Д.В. Вас издавна называют романистом, который, подобно Протею, вечно крушит готовые отлитые формы, пытаясь создать или применить на практике нечто новое. Не ставите ли перед собой при этом (хотя бы отчасти) такую цель: использовать различные типы романа как проводники различных видов художественного вымысла? Не является ли это попыткой привести роман к исходному значению слова novel, «новый»? Сознательно ли вы экспериментируете с повествовательными формами, или же ваше повествование само диктует собственную структуру? Насколько подобные эксперименты связаны со стремлением к свободе, к отказу от всяких сковывающих творчество категорий?
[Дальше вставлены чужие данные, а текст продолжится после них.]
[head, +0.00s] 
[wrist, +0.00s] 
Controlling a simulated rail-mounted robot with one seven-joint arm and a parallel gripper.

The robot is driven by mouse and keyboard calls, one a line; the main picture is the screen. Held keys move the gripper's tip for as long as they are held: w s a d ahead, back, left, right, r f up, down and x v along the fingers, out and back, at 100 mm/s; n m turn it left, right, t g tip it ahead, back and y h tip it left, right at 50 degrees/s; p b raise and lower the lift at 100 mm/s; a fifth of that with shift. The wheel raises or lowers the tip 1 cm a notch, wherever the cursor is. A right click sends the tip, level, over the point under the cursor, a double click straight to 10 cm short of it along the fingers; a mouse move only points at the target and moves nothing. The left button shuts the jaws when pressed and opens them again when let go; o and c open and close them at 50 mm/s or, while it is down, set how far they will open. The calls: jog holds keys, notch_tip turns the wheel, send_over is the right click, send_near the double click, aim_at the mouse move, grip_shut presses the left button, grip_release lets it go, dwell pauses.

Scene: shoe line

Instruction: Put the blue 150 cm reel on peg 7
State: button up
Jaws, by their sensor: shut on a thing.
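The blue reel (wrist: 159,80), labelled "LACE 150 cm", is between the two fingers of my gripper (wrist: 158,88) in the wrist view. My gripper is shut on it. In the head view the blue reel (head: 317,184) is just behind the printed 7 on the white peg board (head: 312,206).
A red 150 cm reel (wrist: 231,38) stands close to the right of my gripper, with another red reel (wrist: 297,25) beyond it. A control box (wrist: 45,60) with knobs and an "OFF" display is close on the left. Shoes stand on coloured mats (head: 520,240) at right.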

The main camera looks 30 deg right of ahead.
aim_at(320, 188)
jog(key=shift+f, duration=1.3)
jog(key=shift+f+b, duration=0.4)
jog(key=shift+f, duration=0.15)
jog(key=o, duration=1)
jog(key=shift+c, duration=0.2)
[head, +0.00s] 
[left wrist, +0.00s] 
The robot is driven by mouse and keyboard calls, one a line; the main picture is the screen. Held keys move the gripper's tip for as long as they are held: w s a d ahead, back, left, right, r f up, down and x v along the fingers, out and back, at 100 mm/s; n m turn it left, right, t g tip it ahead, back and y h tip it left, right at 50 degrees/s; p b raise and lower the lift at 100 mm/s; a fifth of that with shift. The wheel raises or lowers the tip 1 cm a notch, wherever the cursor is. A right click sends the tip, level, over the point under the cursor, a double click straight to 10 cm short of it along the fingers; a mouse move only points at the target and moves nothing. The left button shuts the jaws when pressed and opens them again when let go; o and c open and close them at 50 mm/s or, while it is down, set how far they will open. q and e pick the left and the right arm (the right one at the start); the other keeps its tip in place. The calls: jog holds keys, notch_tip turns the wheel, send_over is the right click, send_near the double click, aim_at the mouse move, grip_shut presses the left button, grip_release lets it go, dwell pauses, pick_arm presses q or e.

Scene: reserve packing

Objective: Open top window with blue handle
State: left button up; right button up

До какой степени ваша любовь к множественным концовкам в романе означает отказ от всяческого конформизма, от подчинения диктату классической трагедии или комедии и внедрение в текст «чистой случайности»?
Д.Ф. Я глубоко верую в свободу, но не люблю проявлений абсолютной, иррациональной свободы или анархии. Помнится, когда я изучал французский, то никак не мог постигнуть истинного величия Расина и Корнеля, хотя именно эти писатели, по мнению большей части моих преподавателей, являли собой вершину французской литературы. Я находил куда большую глубину в произведениях Мольера, и мне всегда были не по душе удушающе строгие, математические, форма и симметрия. Не верить в раз и навсегда установленные формы – вот мое ощущение свободы.
Д.В. Мотив Doppelganger («двойника») в вашей художественной прозе встречается постоянно. Близнецы, сестры, параллельные образы… и часто даже вся динамика взаимоотношений мужчины и женщины связаны с «двойственностью». Ваша поэма «Два "я"» тоже имеет отношение к идее дуализма. Не могли бы вы как-то прокомментировать столь частое использование вами принципа двойственности?
Д.Ф. Я, честно говоря, не знаю, что он означает, но могу , предположить, что это некое страстное желание невозможной свободы. Я испытываю даже определенную симпатию к тем, кто страдает от психического заболевания, которое, по-моему, называется раздвоением личности. Мне, например, часто хочется быть кем-то другим; особенно часто – представителем совершенно иной, негуманоидной, формы жизни. Это, между прочим, еще одна причина моей страстной любви к природе.